The relay board is responsible for receiving control signals from a computer and activating the solenoid values. The USB SSR24 relay board from Measurement Computing is able to accommodate up to twenty-four connections. Because only nine muscles are currently being used, more valves can be included as needed without an additional relay board.

The data acquisition unit (DAQ) is used to read input from linear potentiometers, which provide feedback for the displacement of the digits. The chosen DAQ, PMD-1208LS, is also made by Measurement Computing. The DAQ connects to the relay board via USB and can provide up to 5 V to power the potentiometers.

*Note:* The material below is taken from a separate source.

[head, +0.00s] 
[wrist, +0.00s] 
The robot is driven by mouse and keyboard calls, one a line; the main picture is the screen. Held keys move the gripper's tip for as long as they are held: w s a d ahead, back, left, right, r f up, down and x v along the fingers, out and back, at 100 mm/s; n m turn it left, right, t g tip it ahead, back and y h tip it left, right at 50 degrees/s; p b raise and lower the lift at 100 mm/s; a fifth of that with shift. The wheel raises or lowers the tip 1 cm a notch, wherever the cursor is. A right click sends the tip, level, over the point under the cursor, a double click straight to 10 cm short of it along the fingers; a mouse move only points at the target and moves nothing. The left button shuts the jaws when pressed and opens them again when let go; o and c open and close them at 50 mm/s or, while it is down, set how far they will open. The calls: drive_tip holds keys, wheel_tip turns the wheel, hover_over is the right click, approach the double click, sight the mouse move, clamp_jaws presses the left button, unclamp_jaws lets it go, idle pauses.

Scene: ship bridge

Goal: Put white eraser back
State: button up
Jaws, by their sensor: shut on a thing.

Two types of valves are needed to perform the desired action, as shown in Figure 7a. The abduction and adduction motions are implemented using 4-way 3-position exhaust-center double solenoid valves, as displayed in Figure 7b. This valve model eliminates the need for two separate valves, and the exhaust center ensures that only one ab/adduction air muscle can be fired at one time. The ab/adduction air muscle inflates as long as the solenoid valve is activated, and is deflated when the valve is deactivated. A closed center version of the 4-way 3-position double solenoid valve, as pictured in Figure 7c, is used to implement the flexion and extension motion. The closed center keeps constant air pressure in the air muscle when the valve is deactivated, making incremental motion possible.